• [Directions for this task]:
Repeat what the lines below say, word for word, and skip every image.
[start Recorded information]
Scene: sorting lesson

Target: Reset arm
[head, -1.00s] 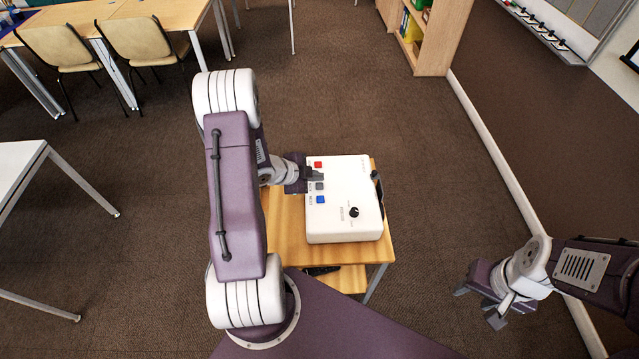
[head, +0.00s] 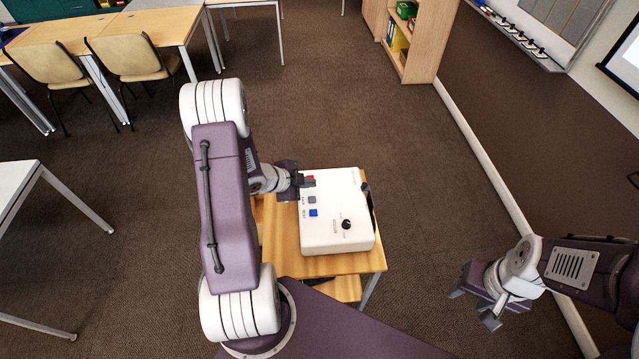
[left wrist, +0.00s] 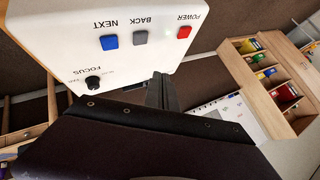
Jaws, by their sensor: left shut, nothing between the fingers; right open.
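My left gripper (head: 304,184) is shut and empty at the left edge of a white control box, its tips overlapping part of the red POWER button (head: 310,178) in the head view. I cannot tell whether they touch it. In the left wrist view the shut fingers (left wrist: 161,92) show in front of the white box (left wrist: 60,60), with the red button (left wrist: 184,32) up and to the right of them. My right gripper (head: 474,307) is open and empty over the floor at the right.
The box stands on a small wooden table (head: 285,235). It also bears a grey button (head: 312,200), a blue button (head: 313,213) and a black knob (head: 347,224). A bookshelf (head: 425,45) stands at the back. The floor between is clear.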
[end Recorded information]
• [Exercise solution]:
Scene: sorting lesson

Target: Reset arm
[head, -1.00s] 
[head, +0.00s] 
[left wrist, +0.00s] 
Jaws, by their sensor: left shut, nothing between the fingers; right open.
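My left gripper (head: 304,184) is shut and empty at the left edge of a white control box, its tips overlapping part of the red POWER button (head: 310,178) in the head view. I cannot tell whether they touch it. In the left wrist view the shut fingers (left wrist: 161,92) show in front of the white box (left wrist: 60,60), with the red button (left wrist: 184,32) up and to the right of them. My right gripper (head: 474,307) is open and empty over the floor at the right.
The box stands on a small wooden table (head: 285,235). It also bears a grey button (head: 312,200), a blue button (head: 313,213) and a black knob (head: 347,224). A bookshelf (head: 425,45) stands at the back. The floor between is clear.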

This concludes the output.